2. Install almost any other email client package on your computer - we recommend thunderbird (
www.mozilla.com).
3. Use webmail.

Instructions are on our web pages for configuring various email clients.

You should be able to connect to your home directories normally via samba shares.
If you need access to special directories, or have any questions or concerns, please contact one of the computer systems staff.”


PM: Ron had alternate server in place that people could ssh into.


Gerry and Ron discussed printing situation (still not working) and fact that Ron had a scheduled vacation day planned for Wed Jan 4th. Gerry and Ron agreed printing could wait until Thurs AM when Ron returned to work.

7

Wed Jan 4th

Ron had a vacation day.

8

Thu Jan 5th

Ron continued search for part for warp. Finally located one from supplier in Brampton. Had him ship it as fast as possible to us.

9

Fri Jan 6th

Part arrives. Tom phones Ron and he comes in to work and installs part. System comes up normally.

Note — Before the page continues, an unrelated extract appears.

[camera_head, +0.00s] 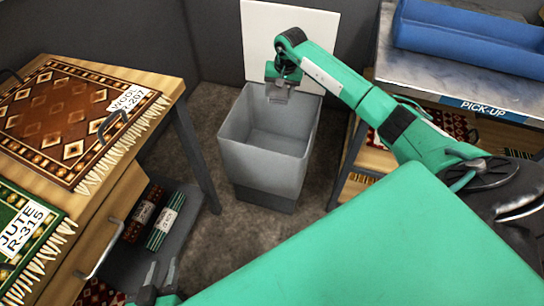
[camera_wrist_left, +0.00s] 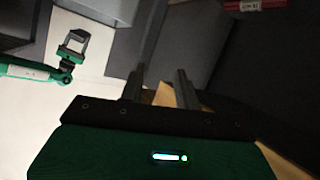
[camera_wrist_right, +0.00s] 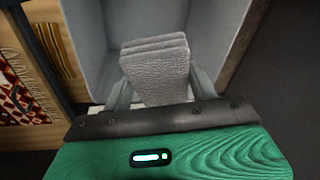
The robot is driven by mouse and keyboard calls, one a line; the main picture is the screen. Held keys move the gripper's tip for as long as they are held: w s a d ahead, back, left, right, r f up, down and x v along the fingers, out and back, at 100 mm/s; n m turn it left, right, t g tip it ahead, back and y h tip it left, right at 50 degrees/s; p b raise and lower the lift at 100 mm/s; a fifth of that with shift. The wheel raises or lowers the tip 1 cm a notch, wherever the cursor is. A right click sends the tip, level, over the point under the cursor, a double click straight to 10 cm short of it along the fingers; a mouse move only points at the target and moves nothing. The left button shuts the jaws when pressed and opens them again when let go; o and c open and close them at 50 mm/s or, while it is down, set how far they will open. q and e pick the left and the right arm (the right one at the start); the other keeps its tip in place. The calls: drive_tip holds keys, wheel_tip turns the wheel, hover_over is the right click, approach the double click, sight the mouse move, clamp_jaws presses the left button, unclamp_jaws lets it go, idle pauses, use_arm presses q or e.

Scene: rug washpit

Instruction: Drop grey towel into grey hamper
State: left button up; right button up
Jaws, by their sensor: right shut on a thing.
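The grey towel (camera_wrist_right: 158,72) is folded in layers and held between the fingers of my right gripper (camera_wrist_right: 155,90) in the right wrist view. In the head view the towel (camera_head: 277,95) hangs below my right gripper (camera_head: 283,80), over the back part of the open grey hamper (camera_head: 265,165). The hamper interior looks empty in the head view. The hamper walls also surround the towel in the right wrist view (camera_wrist_right: 95,40). My left gripper (camera_head: 158,280) is low at the bottom edge of the head view. Its fingers are apart with nothing between them in the left wrist view (camera_wrist_left: 160,88).
A wooden stand with a patterned rug (camera_head: 70,115) and a green rug (camera_head: 25,235) is at the left. A lower shelf holds rolled rugs (camera_head: 160,220). A pick-up counter (camera_head: 460,85) with a blue tray (camera_head: 480,35) is at the right. A white panel (camera_head: 290,40) stands behind the hamper.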

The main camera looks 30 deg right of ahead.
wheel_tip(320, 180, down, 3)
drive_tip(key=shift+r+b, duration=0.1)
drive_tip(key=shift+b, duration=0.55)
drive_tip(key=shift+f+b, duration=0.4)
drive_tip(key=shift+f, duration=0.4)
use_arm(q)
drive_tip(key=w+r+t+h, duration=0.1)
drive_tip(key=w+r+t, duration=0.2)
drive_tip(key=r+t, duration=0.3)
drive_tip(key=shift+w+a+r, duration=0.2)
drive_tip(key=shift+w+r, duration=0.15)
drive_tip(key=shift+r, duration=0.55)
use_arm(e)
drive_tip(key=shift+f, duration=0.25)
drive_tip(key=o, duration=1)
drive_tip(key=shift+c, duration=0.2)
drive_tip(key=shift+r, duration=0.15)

Particular Problems encountered:


#

Problem

Discussion / Resolution

1

No alternate remote login server (ssh access).


- Affected users that normally login remotely to warp to read their email (pine).


- Affected users that normally login remotely to warp to get access to their home, mail, and web directories.

People in Hennings could login to “lts1” (Linux server) from the Xterminals in Henn 205 and use pine or connect to their directories on the file server (alpha).


Remote users could connect to their HomeDirs (and any other shares that had been setup for them) if they connected using the PhysicsVPN.


Remote users had no machine they could ssh to.


We already had (and still have) plans in place for an alternate login server (physics replacement) but it hasn't yet been purchased. Priority on this will be escalated.


We have implemented a temporary alternate ssh login server (deneb).

2

Printing


- Our print server was down so no one could print.

We use LPRng / ifhp software to manage print queues and do printer accounting. Installing this software on the replacement Linux server went smoothly, except for their being a bug in the ifhp code which meant we couldn't communicate with the printers properly to acertain EOJ or do printer accounting. Late on Tues I didn't have this working and after discussing it with Gerry, we decided it could wait until Thurs morning.


Thursday morning, I reconfigured the code to communicate with the printers using (very slow) Postscript code. This allowed printing to proceed but without accounting.


We are planning to switch to CUPS / PYKOTA software (much more modern and the default on most Linux servers) and will set up a failover print server.